The title of the article says it all - Utah Education Blogger Says He Was Fired For 'Promoting A Gay Agenda' After Writing About Homophones. The blogger in question is Tim Torkildson, and he wrote about the firing in another blog, of course - The Homophones Got Me! A Record of a Recent Firing. In the manner of a journalist, he wrote in clear, plain language about the firing, especially the exchange between him and his boss. Then he slipped into wonderful, novelistic language:
He rose, shook my hand, and left the conference room where we had been sitting.
I was out the door, at the bus stop, by 11:05.
After depositing my check at the bank I walked home along the Provo River Path. It was warm, but isolated thunderheads kept the sun in check. The river is low and smells of sewers. Trout are frantically leaping up the spillway by the Columbia Lane Bridge. Dozens of swallows have built their nests under the bridge; they describe wide, frantic circles and give high peeps when they land at their mud-daubed nests. It was pleasant to stop there – now that I have all the time in the world again.
Further along the path is a wild cherry tree growing up from the bank of the river. Underneath the cherry tree is a green wire bench installed by the Parks and Recreation Department. I sat down to rest there. The cherries are dead ripe and falling onto the pathway, where they are mashed by pedestrians and bicyclists. Wasps stay busy feeding on the sweet pulp. A homeless man, shouldering a towering backpack, his white beard stained brown with tobacco juice, came striding by, stepping right into the pulp and riling the wasps. One of them stung him. He turned to me, holding up a tree branch he was using as a walking stick, and cried “You bit me!”
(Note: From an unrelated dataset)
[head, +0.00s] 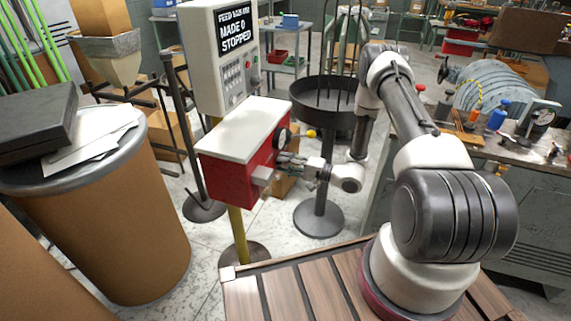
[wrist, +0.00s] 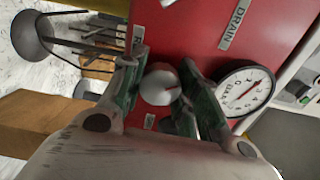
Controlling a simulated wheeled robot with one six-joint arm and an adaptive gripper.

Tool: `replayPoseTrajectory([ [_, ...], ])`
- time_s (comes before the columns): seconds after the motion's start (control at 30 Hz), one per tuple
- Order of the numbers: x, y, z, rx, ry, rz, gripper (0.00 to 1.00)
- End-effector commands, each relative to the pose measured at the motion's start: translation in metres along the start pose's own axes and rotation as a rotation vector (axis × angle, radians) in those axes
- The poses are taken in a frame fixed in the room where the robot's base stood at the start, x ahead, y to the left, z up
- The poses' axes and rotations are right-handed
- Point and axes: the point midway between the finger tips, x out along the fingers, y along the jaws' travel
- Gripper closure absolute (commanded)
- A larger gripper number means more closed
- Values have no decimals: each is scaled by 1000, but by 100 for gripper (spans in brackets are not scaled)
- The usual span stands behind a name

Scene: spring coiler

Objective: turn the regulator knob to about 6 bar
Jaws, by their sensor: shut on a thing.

I did not try to defend myself. Somehow, it seemed just about right – done in by a crazy old bum with a tree branch. But he lowered it slowly and turned back to his odyssey, mumbling obscenities. I continued to sit there another ten minutes, then slowly got up and went back to my room underneath the basement steps of a friend’s house, where I am writing this. I promised him I would be out of his house by the end of August. Maybe I should have followed the bum; he seemed to know where he was going.
When one door closes, it’s usually right on your fingers.If he hasn't yet, Torkildson ought to write a novel. He has a talent for it.